Tout l’été, Laf s’est promené pour faire des spectacles un peu partout dans la province à bord d’une nouvelle van qu’ils ont acquis il y a quelques mois, quelques temps après leur victoire. On voulait savoir si la van était financée par l’argent des Francouvertes et qu’est-ce qu’ils comptaient faire avec leurs nombreux prix.

Mantisse : « Non, non. La van, c’est l’héritage de mon grand-père qui a été donné à mon père qui est maintenant prêtée à moi. Mon père m’a dit que j’avais le droit de la plier en quatre si je voulais, on a mis des logos dessus, parce que ça fait partie d’un projet visuel qui arrive sous peu. C’est notre véhicule de shows qui nous mène à travers le Québec. Y’est ben beau pis le monde en parle. »

Oclaz : « À la base, la bourse de SiriusXM est dédiée à un projet musical. »

Mantisse : « Y’a une majorité des prix qu’on conserve pour un album 2019 à venir. On a commencé à travailler sur le EP avant les Francouvertes. Et on s’est dit : donnons une réponse illico pour faire suite à ce concours. Ensuite, comme il y a beaucoup de prix, il s’agit de les utiliser au bon moment. On a un an pour les utiliser. On pensait utiliser la plupart pour un projet qui n’est pas le EP qui sort cet automne. On garde nos choux gras.

C’est un peu à ça qu’elle sert l’argent. C’est de faire cette musique avec une paix d’esprit et de pouvoir réaliser nos projets avec un courant moins sinueux, plus efficace. On peut l’utiliser pour s’asseoir un peu plus sur nos lauriers en terme d’efficacité pour le projet et avoir moins d’argent de notre poche à dépenser. Oui, on est encore indépendants, donc faire un projet, ça coûte beaucoup d’argent. On est beaucoup à contribuer, mais on pourra se concentrer plus sur la musique et moins sur le risque financier. »

Depuis notre conversation, le EP Hôtel Délices est sorti et témoigne de la professionnalisation de la formation. Depuis Monsieur-Madame, leur premier opus, chaque nouvelle sortie démontre que le groupe avance vite et se définit de plus en plus.
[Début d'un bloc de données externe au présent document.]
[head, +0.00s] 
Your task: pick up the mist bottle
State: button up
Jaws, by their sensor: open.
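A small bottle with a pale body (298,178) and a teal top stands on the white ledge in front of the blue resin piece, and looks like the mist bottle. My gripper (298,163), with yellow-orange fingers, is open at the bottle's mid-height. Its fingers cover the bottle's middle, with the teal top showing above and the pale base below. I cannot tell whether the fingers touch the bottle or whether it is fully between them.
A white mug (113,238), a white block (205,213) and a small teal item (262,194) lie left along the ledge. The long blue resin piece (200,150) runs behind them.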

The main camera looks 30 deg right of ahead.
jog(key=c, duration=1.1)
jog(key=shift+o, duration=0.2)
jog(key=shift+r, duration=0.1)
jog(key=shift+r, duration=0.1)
Maintenant, j’ai vraiment hâte à l’album!

Pour ceux et celles qui peuvent s’y rendre, je vous recommande fortement de participer au spectacle de lancement de Laf, le 21 septembre prochain, au Ministère à Montréal et d’écouter leur nouvel EP. Si vous ne pouvez pas vous rendre à Montréal, bonne nouvelle! La formation participera au Show de la Rentrée de l’Université Laval le mercredi 12 septembre prochain.